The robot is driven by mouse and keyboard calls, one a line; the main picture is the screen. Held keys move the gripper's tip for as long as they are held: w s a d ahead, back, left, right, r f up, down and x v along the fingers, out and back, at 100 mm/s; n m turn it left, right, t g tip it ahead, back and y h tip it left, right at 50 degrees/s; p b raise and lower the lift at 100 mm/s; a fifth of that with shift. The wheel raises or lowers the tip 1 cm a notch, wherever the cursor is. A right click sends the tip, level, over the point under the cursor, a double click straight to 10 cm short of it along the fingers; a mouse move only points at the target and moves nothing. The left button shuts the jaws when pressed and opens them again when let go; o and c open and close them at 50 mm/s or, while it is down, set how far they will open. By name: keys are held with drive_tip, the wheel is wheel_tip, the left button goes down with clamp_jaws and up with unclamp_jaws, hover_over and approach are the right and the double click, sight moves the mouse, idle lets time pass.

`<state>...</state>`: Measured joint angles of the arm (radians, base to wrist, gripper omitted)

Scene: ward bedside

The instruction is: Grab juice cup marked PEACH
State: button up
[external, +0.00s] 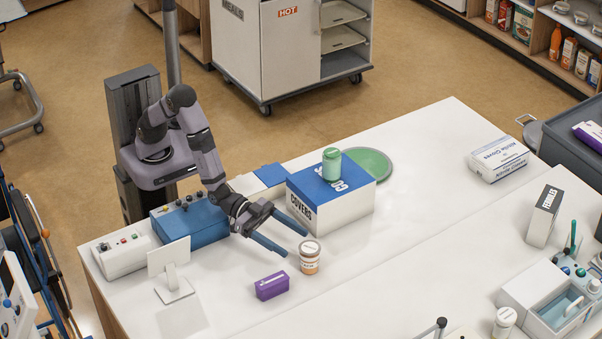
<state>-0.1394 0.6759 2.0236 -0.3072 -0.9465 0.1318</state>
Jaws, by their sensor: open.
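A small round cup (309,258) with a white and orange-brown side and a pale lid with a brown rim stands upright on the white table. Its lettering is too small to read, so I cannot tell whether it says PEACH. My gripper (296,243) is open and low over the table. Its two blue fingers point toward this cup, with the tips close to its upper left side. Nothing shows between the fingers, and I cannot tell whether they touch the cup. A green lidded jar (331,164) stands on the blue-topped covers box (335,205).
A purple box (271,286) lies in front of my gripper, left of the cup. A blue control box (188,226) and a small white stand (173,275) are at left. A glove box (498,159) lies at far right. The table right of the cup is clear.

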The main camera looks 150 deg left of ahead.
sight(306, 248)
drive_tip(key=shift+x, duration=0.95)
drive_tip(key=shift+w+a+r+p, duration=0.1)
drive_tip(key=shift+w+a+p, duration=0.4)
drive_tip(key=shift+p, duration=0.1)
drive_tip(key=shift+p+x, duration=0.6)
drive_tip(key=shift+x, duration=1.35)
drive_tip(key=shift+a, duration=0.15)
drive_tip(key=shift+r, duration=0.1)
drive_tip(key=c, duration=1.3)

* **Job**:
Reproduce every line exactly and omit all pictures.

* **Finished exercise**:
The robot is driven by mouse and keyboard calls, one a line; the main picture is the screen. Held keys move the gripper's tip for as long as they are held: w s a d ahead, back, left, right, r f up, down and x v along the fingers, out and back, at 100 mm/s; n m turn it left, right, t g tip it ahead, back and y h tip it left, right at 50 degrees/s; p b raise and lower the lift at 100 mm/s; a fifth of that with shift. The wheel raises or lowers the tip 1 cm a notch, wherever the cursor is. A right click sends the tip, level, over the point under the cursor, a double click straight to 10 cm short of it along the fingers; a mouse move only points at the target and moves nothing. The left button shuts the jaws when pressed and opens them again when let go; o and c open and close them at 50 mm/s or, while it is down, set how far they will open. By name: keys are held with drive_tip, the wheel is wheel_tip, the left button goes down with clamp_jaws and up with unclamp_jaws, hover_over and approach are the right and the double click, sight moves the mouse, idle lets time pass.

`<state>...</state>`: Measured joint angles of the arm (radians, base to wrist, gripper omitted)

Scene: ward bedside

The instruction is: Grab juice cup marked PEACH
State: button up
[external, +0.00s] 
<state>-0.1394 0.6759 2.0236 -0.3072 -0.9465 0.1318</state>
Jaws, by their sensor: open.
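A small round cup (309,258) with a white and orange-brown side and a pale lid with a brown rim stands upright on the white table. Its lettering is too small to read, so I cannot tell whether it says PEACH. My gripper (296,243) is open and low over the table. Its two blue fingers point toward this cup, with the tips close to its upper left side. Nothing shows between the fingers, and I cannot tell whether they touch the cup. A green lidded jar (331,164) stands on the blue-topped covers box (335,205).
A purple box (271,286) lies in front of my gripper, left of the cup. A blue control box (188,226) and a small white stand (173,275) are at left. A glove box (498,159) lies at far right. The table right of the cup is clear.

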The main camera looks 150 deg left of ahead.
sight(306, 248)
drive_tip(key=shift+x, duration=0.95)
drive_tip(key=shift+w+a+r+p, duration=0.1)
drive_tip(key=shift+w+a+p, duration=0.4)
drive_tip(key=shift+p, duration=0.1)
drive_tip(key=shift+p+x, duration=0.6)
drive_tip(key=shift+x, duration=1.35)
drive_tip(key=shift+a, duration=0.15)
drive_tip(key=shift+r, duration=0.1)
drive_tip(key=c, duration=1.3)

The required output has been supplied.